### GIVEN INFORMATION
┄┄┄┄┄┄

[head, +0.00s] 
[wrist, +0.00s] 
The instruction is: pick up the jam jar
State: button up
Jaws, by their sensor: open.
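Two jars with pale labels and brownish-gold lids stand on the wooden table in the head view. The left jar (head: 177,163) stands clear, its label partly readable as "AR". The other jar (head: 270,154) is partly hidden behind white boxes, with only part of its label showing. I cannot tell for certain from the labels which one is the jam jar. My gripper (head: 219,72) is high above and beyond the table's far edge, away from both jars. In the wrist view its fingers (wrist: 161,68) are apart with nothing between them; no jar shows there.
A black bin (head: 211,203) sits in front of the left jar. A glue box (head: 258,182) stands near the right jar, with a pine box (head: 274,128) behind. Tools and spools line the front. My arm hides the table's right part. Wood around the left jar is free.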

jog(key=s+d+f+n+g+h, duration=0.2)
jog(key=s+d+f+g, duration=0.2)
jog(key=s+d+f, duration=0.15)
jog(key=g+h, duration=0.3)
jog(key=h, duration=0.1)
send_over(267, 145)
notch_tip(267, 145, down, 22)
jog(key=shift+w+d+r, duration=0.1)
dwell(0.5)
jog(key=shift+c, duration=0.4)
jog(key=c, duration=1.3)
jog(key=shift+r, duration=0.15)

┄┄┄┄┄┄

### AIM
Reproduce the listing in full. Keep it exactly as written.

### SOLUTION TO THIS EXERCISE
[head, +0.00s] 
[wrist, +0.00s] 
The instruction is: pick up the jam jar
State: button up
Jaws, by their sensor: open.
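Two jars with pale labels and brownish-gold lids stand on the wooden table in the head view. The left jar (head: 177,163) stands clear, its label partly readable as "AR". The other jar (head: 270,154) is partly hidden behind white boxes, with only part of its label showing. I cannot tell for certain from the labels which one is the jam jar. My gripper (head: 219,72) is high above and beyond the table's far edge, away from both jars. In the wrist view its fingers (wrist: 161,68) are apart with nothing between them; no jar shows there.
A black bin (head: 211,203) sits in front of the left jar. A glue box (head: 258,182) stands near the right jar, with a pine box (head: 274,128) behind. Tools and spools line the front. My arm hides the table's right part. Wood around the left jar is free.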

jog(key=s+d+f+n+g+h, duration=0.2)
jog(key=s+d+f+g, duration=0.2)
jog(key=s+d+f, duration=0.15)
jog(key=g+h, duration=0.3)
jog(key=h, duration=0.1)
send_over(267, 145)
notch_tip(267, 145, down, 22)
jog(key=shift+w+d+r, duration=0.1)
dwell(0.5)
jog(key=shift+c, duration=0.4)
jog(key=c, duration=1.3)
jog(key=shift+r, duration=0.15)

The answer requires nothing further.